- GIVEN INSTRUCTION:
Copy each line that contains the word "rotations".

- STORED RECORDS:
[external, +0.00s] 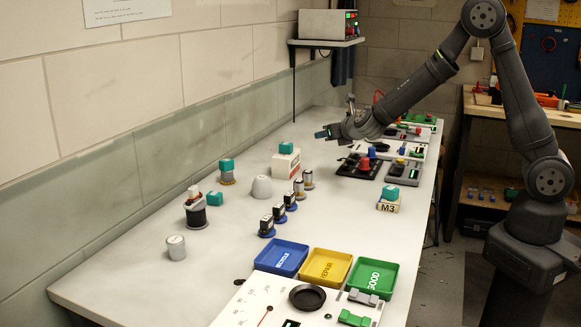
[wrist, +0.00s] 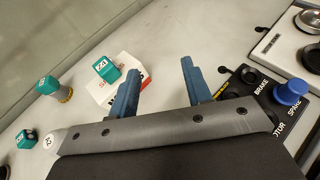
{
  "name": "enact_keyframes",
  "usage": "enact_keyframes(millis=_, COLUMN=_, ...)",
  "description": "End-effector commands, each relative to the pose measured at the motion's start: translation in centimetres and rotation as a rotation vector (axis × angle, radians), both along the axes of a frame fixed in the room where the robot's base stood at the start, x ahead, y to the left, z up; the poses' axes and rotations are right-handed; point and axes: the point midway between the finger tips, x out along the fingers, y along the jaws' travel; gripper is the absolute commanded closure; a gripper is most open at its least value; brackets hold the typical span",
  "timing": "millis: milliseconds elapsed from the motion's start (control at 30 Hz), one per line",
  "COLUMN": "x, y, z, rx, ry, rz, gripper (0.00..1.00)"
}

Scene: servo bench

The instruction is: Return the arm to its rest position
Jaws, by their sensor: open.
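My gripper (external: 326,134) is raised above the far part of the bench, with my arm reaching in from the right. In the wrist view its two blue fingers (wrist: 156,88) stand wide apart with nothing between them. Below it lie a white box with a teal block on top (external: 285,162) and a black panel with red and blue knobs (external: 360,166). The gripper looks clear of both. In the wrist view the teal block (wrist: 106,69) is left of the fingers and a blue knob (wrist: 291,92) is at the right.
Blue (external: 281,258), yellow (external: 326,266) and green (external: 374,275) trays sit at the near end. Several small servos (external: 279,212) stand mid-bench. A block marked M3 (external: 388,204) is near the right edge. A wall shelf holds a device (external: 327,24). The left wall borders the bench.

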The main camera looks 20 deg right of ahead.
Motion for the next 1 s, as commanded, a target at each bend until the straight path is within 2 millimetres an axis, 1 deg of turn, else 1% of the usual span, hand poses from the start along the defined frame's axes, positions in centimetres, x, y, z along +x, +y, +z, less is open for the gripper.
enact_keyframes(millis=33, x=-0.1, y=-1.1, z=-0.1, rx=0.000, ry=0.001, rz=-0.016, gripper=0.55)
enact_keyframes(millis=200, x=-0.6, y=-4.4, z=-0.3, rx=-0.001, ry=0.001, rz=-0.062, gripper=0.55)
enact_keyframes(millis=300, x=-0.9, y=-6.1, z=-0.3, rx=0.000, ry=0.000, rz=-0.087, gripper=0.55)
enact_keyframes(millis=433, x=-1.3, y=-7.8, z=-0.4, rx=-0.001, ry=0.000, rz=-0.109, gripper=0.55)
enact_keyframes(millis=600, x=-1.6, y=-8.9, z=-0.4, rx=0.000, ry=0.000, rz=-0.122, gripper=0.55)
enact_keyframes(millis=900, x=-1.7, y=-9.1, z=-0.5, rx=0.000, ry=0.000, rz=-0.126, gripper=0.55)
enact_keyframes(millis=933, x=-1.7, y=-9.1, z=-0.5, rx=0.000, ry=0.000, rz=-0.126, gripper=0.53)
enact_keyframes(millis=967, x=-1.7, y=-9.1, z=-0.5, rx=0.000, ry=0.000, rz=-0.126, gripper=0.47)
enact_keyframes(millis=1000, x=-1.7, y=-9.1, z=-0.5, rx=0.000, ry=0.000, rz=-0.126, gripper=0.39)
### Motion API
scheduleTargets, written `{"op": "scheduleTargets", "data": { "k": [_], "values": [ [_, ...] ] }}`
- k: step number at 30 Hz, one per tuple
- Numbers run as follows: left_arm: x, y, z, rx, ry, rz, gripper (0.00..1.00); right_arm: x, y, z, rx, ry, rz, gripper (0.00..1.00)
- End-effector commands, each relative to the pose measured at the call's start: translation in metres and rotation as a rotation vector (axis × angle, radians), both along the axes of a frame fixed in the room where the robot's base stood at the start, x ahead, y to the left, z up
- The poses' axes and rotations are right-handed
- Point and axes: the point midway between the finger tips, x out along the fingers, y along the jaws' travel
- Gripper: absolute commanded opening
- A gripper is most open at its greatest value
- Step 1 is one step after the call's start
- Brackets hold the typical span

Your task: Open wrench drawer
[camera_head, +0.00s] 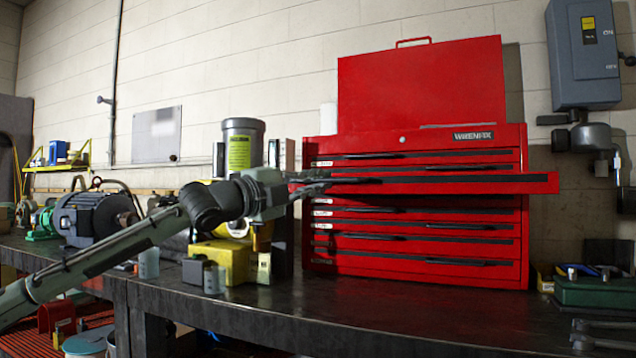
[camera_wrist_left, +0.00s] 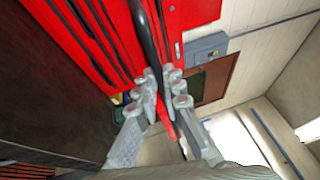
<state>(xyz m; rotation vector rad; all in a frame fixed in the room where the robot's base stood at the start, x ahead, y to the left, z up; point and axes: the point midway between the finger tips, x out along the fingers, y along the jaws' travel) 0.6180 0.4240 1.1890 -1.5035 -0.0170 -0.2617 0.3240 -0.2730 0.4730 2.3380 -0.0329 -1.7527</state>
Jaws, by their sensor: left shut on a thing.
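A red tool chest (camera_head: 420,260) with its lid raised stands on the dark workbench. One of its upper drawers (camera_head: 500,184) sticks out from the chest front; the drawers above and below it are flush. My left gripper (camera_head: 325,181) is at the left part of this drawer's front, on its dark handle (camera_head: 360,181). In the left wrist view my left gripper (camera_wrist_left: 166,88) has its fingers on either side of the dark handle bar (camera_wrist_left: 147,38) and is shut on it. The drawer's inside is hidden from the head view. My right gripper is not in view.
Left of the chest on the workbench (camera_head: 330,310) are a yellow block (camera_head: 222,258), a grey canister (camera_head: 243,145) and a dark motor (camera_head: 92,217). A green case (camera_head: 594,291) lies at the right. The bench in front of the chest is clear.

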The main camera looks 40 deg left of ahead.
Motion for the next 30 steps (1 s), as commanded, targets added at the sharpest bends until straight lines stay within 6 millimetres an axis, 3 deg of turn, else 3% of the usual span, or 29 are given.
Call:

- OUTPUT:
  "description": "End-effector commands, each relative to the pose measured at the motion's start: translation in centimetres and rotation as a rotation vector (axis × angle, radians), both along the axes of a frame fixed in the room where the robot's base stood at the start, x ahead, y to the left, z up; the poses' axes and rotations are right-handed; point and axes: the point midway between the finger tips, x out along the fingers, y along the jaws' travel; gripper is the absolute commanded closure; a gripper is most open at its least value; brackets hold the typical span",
- The poses' axes and rotations are right-handed

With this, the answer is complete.